#### Task to complete:
Send back all the data below, exactly as given.

#### Provided information:

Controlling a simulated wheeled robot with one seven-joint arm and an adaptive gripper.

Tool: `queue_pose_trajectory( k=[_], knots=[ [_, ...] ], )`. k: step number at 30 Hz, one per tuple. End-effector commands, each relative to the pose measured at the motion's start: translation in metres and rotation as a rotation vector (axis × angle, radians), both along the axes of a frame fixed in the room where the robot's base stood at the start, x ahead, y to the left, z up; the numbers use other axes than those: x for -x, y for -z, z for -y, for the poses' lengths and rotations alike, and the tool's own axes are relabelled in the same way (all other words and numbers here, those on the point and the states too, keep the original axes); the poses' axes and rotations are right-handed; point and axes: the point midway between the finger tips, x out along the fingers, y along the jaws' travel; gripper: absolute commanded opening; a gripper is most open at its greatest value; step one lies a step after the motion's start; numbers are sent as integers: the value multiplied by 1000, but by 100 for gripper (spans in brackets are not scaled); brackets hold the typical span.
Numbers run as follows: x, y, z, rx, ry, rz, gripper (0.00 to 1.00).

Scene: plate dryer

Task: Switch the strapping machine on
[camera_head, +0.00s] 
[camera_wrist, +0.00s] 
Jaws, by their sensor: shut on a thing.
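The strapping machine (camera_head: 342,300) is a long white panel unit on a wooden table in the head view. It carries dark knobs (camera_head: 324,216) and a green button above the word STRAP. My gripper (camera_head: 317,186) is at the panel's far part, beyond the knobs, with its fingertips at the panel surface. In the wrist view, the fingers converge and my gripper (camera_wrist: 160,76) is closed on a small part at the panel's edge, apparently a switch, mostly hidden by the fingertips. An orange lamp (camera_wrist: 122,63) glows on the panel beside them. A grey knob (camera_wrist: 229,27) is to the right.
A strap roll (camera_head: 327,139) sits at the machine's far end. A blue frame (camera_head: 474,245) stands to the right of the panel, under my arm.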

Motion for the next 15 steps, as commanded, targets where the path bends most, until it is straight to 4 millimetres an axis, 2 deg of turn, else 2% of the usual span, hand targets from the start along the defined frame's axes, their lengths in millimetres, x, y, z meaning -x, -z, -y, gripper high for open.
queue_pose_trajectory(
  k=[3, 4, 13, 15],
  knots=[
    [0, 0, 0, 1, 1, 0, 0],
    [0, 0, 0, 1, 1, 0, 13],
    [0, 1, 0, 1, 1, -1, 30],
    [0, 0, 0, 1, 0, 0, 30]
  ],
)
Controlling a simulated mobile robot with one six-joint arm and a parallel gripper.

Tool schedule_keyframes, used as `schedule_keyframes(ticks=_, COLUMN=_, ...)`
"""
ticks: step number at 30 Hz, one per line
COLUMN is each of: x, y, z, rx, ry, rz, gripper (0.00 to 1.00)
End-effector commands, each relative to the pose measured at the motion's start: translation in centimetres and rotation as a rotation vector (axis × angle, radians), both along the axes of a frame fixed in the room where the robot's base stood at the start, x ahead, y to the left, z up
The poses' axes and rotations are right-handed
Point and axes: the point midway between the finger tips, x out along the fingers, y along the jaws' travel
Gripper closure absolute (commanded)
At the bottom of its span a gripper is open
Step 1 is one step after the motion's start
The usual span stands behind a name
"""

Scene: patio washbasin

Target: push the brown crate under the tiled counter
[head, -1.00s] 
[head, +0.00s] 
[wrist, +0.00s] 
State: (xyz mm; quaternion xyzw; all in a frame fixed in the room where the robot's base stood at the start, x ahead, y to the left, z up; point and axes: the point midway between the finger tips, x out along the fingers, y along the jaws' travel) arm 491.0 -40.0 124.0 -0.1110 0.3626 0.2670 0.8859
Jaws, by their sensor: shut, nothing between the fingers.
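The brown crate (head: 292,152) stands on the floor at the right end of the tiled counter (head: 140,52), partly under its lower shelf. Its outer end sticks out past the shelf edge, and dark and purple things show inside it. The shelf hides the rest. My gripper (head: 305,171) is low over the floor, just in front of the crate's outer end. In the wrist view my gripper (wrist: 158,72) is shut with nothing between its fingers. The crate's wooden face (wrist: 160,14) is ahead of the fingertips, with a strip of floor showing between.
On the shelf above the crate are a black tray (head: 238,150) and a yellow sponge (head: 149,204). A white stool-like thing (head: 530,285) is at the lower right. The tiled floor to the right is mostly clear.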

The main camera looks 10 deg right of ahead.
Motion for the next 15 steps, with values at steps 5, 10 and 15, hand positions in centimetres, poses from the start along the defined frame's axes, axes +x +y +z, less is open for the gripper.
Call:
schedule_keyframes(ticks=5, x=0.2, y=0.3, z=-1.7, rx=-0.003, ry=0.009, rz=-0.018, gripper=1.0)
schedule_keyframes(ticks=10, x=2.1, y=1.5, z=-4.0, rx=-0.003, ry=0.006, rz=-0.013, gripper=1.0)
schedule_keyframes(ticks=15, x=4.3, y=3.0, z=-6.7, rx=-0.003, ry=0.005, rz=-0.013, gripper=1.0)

#### Full solution:
Controlling a simulated wheeled robot with one seven-joint arm and an adaptive gripper.

Tool: `queue_pose_trajectory( k=[_], knots=[ [_, ...] ], )`. k: step number at 30 Hz, one per tuple. End-effector commands, each relative to the pose measured at the motion's start: translation in metres and rotation as a rotation vector (axis × angle, radians), both along the axes of a frame fixed in the room where the robot's base stood at the start, x ahead, y to the left, z up; the numbers use other axes than those: x for -x, y for -z, z for -y, for the poses' lengths and rotations alike, and the tool's own axes are relabelled in the same way (all other words and numbers here, those on the point and the states too, keep the original axes); the poses' axes and rotations are right-handed; point and axes: the point midway between the finger tips, x out along the fingers, y along the jaws' travel; gripper: absolute commanded opening; a gripper is most open at its greatest value; step one lies a step after the motion's start; numbers are sent as integers: the value multiplied by 1000, but by 100 for gripper (spans in brackets are not scaled); brackets hold the typical span.
Numbers run as follows: x, y, z, rx, ry, rz, gripper (0.00 to 1.00).

Scene: plate dryer

Task: Switch the strapping machine on
[camera_head, +0.00s] 
[camera_wrist, +0.00s] 
Jaws, by their sensor: shut on a thing.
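The strapping machine (camera_head: 342,300) is a long white panel unit on a wooden table in the head view. It carries dark knobs (camera_head: 324,216) and a green button above the word STRAP. My gripper (camera_head: 317,186) is at the panel's far part, beyond the knobs, with its fingertips at the panel surface. In the wrist view, the fingers converge and my gripper (camera_wrist: 160,76) is closed on a small part at the panel's edge, apparently a switch, mostly hidden by the fingertips. An orange lamp (camera_wrist: 122,63) glows on the panel beside them. A grey knob (camera_wrist: 229,27) is to the right.
A strap roll (camera_head: 327,139) sits at the machine's far end. A blue frame (camera_head: 474,245) stands to the right of the panel, under my arm.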

Motion for the next 15 steps, as commanded, targets where the path bends most, until it is straight to 4 millimetres an axis, 2 deg of turn, else 2% of the usual span, hand targets from the start along the defined frame's axes, their lengths in millimetres, x, y, z meaning -x, -z, -y, gripper high for open.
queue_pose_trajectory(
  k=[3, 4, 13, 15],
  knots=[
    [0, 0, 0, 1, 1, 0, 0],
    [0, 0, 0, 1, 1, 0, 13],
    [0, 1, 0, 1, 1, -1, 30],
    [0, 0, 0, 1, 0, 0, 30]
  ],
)
Controlling a simulated mobile robot with one six-joint arm and a parallel gripper.

Tool schedule_keyframes, used as `schedule_keyframes(ticks=_, COLUMN=_, ...)`
"""
ticks: step number at 30 Hz, one per line
COLUMN is each of: x, y, z, rx, ry, rz, gripper (0.00 to 1.00)
End-effector commands, each relative to the pose measured at the motion's start: translation in centimetres and rotation as a rotation vector (axis × angle, radians), both along the axes of a frame fixed in the room where the robot's base stood at the start, x ahead, y to the left, z up
The poses' axes and rotations are right-handed
Point and axes: the point midway between the finger tips, x out along the fingers, y along the jaws' travel
Gripper closure absolute (commanded)
At the bottom of its span a gripper is open
Step 1 is one step after the motion's start
The usual span stands behind a name
"""

Scene: patio washbasin

Target: push the brown crate under the tiled counter
[head, -1.00s] 
[head, +0.00s] 
[wrist, +0.00s] 
State: (xyz mm; quaternion xyzw; all in a frame fixed in the room where the robot's base stood at the start, x ahead, y to the left, z up; point and axes: the point midway between the finger tips, x out along the fingers, y along the jaws' travel) arm 491.0 -40.0 124.0 -0.1110 0.3626 0.2670 0.8859
Jaws, by their sensor: shut, nothing between the fingers.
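The brown crate (head: 292,152) stands on the floor at the right end of the tiled counter (head: 140,52), partly under its lower shelf. Its outer end sticks out past the shelf edge, and dark and purple things show inside it. The shelf hides the rest. My gripper (head: 305,171) is low over the floor, just in front of the crate's outer end. In the wrist view my gripper (wrist: 158,72) is shut with nothing between its fingers. The crate's wooden face (wrist: 160,14) is ahead of the fingertips, with a strip of floor showing between.
On the shelf above the crate are a black tray (head: 238,150) and a yellow sponge (head: 149,204). A white stool-like thing (head: 530,285) is at the lower right. The tiled floor to the right is mostly clear.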

The main camera looks 10 deg right of ahead.
Motion for the next 15 steps, with values at steps 5, 10 and 15, hand positions in centimetres, poses from the start along the defined frame's axes, axes +x +y +z, less is open for the gripper.
Call:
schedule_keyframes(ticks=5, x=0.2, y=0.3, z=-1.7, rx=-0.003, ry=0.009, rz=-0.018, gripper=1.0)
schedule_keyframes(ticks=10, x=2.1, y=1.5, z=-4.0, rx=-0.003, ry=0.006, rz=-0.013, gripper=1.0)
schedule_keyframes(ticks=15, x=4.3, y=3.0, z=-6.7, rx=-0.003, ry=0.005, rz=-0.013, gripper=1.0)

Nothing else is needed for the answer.